— INFORMATION SHOWN —
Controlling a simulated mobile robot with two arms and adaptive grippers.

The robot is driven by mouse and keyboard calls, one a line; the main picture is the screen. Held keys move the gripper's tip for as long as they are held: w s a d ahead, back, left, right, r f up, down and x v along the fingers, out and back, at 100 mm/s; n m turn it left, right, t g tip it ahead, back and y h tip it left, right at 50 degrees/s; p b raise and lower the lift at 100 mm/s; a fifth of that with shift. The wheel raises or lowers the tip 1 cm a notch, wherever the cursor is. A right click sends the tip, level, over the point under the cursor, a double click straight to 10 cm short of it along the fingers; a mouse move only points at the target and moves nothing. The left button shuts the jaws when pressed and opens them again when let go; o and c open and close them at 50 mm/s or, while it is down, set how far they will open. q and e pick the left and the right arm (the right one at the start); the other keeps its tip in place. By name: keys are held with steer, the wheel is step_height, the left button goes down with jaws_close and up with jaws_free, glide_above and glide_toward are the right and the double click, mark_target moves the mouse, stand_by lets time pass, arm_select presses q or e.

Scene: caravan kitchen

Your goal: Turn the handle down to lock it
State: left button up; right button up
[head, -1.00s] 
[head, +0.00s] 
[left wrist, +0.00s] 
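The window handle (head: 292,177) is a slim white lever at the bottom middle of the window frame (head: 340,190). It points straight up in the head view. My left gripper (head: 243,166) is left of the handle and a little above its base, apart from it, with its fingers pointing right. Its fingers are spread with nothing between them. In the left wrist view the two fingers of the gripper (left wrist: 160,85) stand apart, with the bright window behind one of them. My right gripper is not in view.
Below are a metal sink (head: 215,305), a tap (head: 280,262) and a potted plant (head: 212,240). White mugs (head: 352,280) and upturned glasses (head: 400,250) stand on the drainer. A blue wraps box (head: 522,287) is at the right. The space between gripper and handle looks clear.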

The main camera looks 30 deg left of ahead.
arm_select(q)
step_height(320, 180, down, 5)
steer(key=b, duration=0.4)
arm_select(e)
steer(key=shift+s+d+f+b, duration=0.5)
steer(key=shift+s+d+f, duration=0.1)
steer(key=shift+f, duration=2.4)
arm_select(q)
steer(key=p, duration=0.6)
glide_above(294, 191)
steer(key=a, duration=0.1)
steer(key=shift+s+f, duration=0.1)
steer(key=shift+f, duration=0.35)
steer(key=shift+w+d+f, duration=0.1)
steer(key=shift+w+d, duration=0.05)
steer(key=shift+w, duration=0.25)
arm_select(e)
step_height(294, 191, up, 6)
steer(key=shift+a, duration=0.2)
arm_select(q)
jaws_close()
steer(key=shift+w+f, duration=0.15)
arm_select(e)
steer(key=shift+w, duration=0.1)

---

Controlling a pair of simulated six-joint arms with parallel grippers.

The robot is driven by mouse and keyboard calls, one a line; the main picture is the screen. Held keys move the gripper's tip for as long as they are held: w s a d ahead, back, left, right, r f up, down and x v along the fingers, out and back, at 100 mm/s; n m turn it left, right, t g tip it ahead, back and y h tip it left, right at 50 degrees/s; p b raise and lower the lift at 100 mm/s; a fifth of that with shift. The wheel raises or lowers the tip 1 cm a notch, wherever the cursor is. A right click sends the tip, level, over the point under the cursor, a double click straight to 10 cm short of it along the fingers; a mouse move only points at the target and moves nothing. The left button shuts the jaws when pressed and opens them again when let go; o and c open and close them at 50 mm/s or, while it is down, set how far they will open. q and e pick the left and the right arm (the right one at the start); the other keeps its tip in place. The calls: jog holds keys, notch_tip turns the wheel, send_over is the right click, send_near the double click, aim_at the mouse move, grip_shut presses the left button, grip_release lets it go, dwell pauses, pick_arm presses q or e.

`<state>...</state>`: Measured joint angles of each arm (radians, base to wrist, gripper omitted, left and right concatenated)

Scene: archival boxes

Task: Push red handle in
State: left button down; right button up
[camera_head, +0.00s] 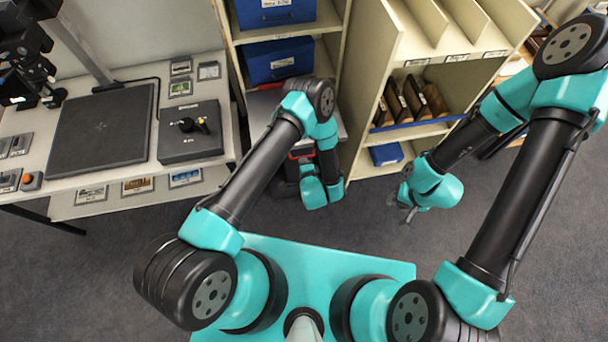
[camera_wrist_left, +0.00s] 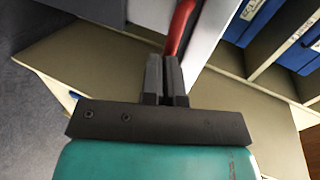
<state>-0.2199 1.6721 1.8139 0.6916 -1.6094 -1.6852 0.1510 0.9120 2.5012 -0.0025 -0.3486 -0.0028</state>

* * *

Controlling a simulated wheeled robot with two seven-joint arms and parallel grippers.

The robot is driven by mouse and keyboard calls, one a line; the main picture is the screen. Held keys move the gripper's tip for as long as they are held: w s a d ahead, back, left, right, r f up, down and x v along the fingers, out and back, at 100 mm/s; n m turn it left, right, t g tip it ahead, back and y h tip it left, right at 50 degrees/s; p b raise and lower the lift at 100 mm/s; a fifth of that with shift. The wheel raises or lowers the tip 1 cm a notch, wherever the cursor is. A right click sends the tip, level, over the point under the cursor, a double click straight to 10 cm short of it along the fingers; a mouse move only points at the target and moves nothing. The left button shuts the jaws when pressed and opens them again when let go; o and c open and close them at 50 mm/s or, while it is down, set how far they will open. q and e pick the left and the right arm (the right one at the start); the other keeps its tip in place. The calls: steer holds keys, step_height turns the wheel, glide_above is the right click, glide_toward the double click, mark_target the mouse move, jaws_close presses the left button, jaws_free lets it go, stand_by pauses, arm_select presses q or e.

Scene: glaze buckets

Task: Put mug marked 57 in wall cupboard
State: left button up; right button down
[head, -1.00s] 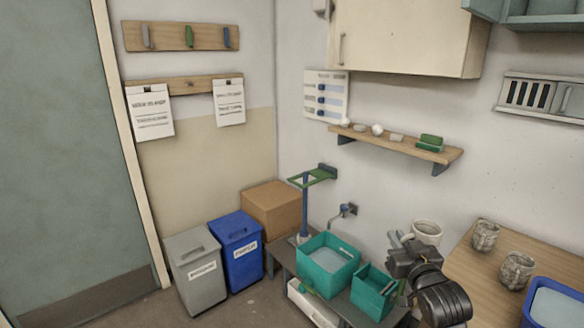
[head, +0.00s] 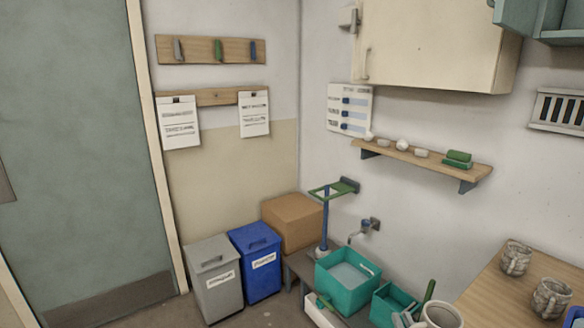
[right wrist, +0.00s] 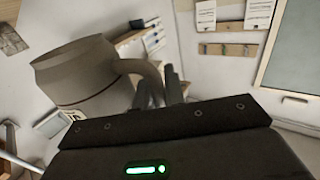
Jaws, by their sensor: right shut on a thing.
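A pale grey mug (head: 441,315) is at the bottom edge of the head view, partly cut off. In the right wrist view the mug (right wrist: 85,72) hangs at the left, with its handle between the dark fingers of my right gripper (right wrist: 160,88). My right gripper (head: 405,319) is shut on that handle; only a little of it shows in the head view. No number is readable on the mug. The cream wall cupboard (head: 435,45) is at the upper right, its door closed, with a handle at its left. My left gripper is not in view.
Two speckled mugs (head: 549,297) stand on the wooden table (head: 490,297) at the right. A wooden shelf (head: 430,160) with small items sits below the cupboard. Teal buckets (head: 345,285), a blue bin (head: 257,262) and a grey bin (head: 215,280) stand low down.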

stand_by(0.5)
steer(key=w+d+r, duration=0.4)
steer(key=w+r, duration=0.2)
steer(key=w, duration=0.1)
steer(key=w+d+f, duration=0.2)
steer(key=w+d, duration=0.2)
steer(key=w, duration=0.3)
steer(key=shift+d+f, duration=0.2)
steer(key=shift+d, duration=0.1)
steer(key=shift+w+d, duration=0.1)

— WHAT IS ASKED —
Scan the material above for the string "simulated" and return the lines that hold it.

— WRITTEN REPLY —
Controlling a simulated mobile robot with two arms and adaptive grippers.
Controlling a pair of simulated six-joint arms with parallel grippers.
Controlling a simulated wheeled robot with two seven-joint arms and parallel grippers.

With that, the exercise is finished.